A sensor unit (not shown) may be arranged for measuring one or more predetermined parameters which are indicative of the state of operation of the associated battery pack 202. Measurement data from each sensor unit is transmitted to an associated battery management unit (BMU) 204, which is configured for controlling the individual battery pack 202 during operation of the bus 1. The BMU 204 can also be configured for determining parameters indicating and controlling the condition or capacity of the battery pack 202, such as the state of charge (SOC), the state of health (SOH) and the state of energy (SOE) of the battery pack 202.

The BMU 204 is connected to and configured to communicate with an ESS control unit 208, which controls the ESS. The ESS control unit 208 may include a microprocessor, a microcontroller, a programmable digital signal processor or another programmable device. Thus, the ESS control unit 208 comprises electronic circuits and connections (not shown) as well as processing circuitry (not shown) such that the ESS control unit 208 can communicate with different parts of the bus 201 or with different control units of the bus 201. The ESS control unit 208 may comprise modules in either hardware or software, or partially in hardware or software, and communicate using known transmission buses such a CAN-bus and/or wireless communication capabilities. The processing circuitry may be a general purpose processor or a specific processor. The ESS control unit comprises a non-transitory memory for storing computer program code and data upon. Thus, the skilled person realizes that the ESS control unit may be embodied by many different constructions.

A method according to an embodiment of the invention is schematically illustrated in FIG. 2. Optional steps are marked with dashed lines. The steps may not necessarily be carried out in the order shown in FIG. 2.

The method steps are in this embodiment carried out in the ESS control unit 208.

In a first step 101, route planning information relating to an expected travelling route of the vehicle is obtained, including e.g. road topographic data and/or traffic data. The route planning information may for example be received in the ESS control unit 208 via a communication unit (not shown) within the vehicle, receiving data from a global navigation satellite system, such as a global positioning system. Alternatively or additionally, the route planning information may be indicative of a predetermined route for the vehicle, wherein the route planning information may be retrieved before the vehicle is operative on the predetermined route. Such predetermined route may for example be locally stored in a memory of the vehicle, or be retrieved from a remote database (e.g. via “the cloud”). Alternatively or additionally, the route planning information may be received from communication units associated with bus stops, via radio frequency identification (RFID), or GSM network, or any other mobile network.

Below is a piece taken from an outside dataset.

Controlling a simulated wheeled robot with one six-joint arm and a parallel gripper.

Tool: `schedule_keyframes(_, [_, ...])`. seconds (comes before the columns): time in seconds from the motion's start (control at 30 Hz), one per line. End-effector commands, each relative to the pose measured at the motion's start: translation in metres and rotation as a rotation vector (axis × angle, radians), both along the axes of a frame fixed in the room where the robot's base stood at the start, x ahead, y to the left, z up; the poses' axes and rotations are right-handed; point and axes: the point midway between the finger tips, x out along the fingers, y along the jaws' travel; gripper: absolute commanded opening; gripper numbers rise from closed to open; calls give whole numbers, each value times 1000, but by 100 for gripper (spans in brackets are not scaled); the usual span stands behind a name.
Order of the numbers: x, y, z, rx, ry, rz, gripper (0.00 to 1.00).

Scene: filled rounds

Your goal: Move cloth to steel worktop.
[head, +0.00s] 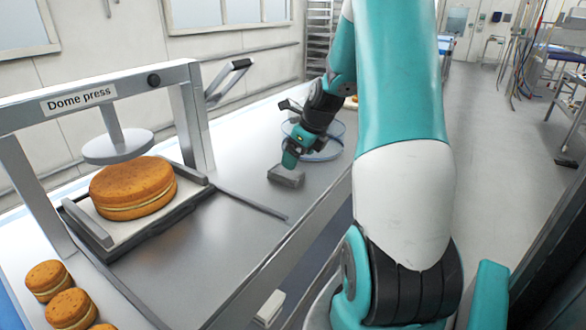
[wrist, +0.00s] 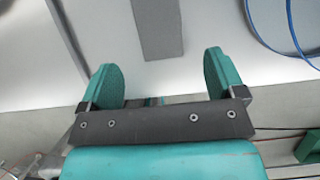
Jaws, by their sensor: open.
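The cloth looks like a small grey folded block (head: 286,176) lying on the steel worktop (head: 236,185), to the right of the press. In the wrist view the grey cloth (wrist: 158,28) shows as a strip beyond and between the fingers, cut off by the top edge. My gripper (head: 291,157) is just above and beside the cloth in the head view. It also shows in the wrist view (wrist: 160,65), with its two teal fingers wide apart and nothing between the tips. I cannot tell the exact height of the fingertips above the cloth.
A frame labelled Dome press (head: 80,95) stands at the left, with a large filled cake (head: 133,188) on its tray (head: 90,229). Several small cakes (head: 70,308) sit front left. A round, blue-rimmed thing (head: 325,152) is behind my gripper. The worktop's front edge drops off nearby.

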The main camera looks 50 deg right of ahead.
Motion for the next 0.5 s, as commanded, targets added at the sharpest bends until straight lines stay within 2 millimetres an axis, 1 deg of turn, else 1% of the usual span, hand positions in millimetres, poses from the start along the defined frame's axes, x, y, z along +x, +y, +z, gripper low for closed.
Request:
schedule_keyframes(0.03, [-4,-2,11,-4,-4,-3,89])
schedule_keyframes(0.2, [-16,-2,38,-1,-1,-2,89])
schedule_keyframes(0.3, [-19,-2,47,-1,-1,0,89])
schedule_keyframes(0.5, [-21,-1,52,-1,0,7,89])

In an optional step 101a, which may be carried out if the energy storage system comprises more than one battery packs, a number of active battery packs within the energy storage system is determined. This may be carried out in the ESS control unit, e.g. by receiving signals from the BMUs of each battery pack indicating whether the respective battery pack is active or not.

In a second step 102, at least one set operational mode of the energy storage system 200 is determined, e.g. by receiving a request from a driver or an owner of the vehicle 201 in which said operational mode is requested. The driver may e.g. request a particular operational mode by using an interface within the vehicle, such as a visual or audio interface, a pushbutton, a switch or similar. An operational mode may also have been set by an owner of the vehicle. Information may also be obtained in the ESS that a temporary depart from a preset operational mode is required, as will be explained in further detail below.

In a third step 103, based on at least the obtained route planning information and the at least one set operational mode of the energy storage system, and if applicable also the determined number of active battery packs, a control profile for controlling the energy storage system is set. The control profile may be configured to control one or more of a plurality of operational parameters of the energy storage system, including e.g. a state of charge, a charging power, a discharging power, a charging current, a discharging current, a charging voltage, a discharging voltage, and a battery temperature. For this purpose, upper and lower limits as well as target values and/or ranges for the operational parameters of the ESS may be set. This will be discussed in further detail below.

In a fourth step 104, the energy storage system is controlled according to the control profile. This may e.g. be carried out via the ESS control unit 208, configured to communicate with the individual BMUs 204 of each battery pack 202. If the energy storage system 200 comprises a single battery pack 204, the ESS control unit 208 may be separate from the BMU of the battery pack 202 as shown in FIG. 1, but the method steps described above may also be implemented in the BMU of the individual battery pack.

The at least one set operational mode of the ESS 200 may be a power operational mode, a capacity operational mode or a lifetime operational mode. Typically, the lifetime operational mode may be set as a default, or preset, operational mode, from which temporary departures may be allowed. The operational modes may also include a standard operational mode, set to offer a compromise between battery properties.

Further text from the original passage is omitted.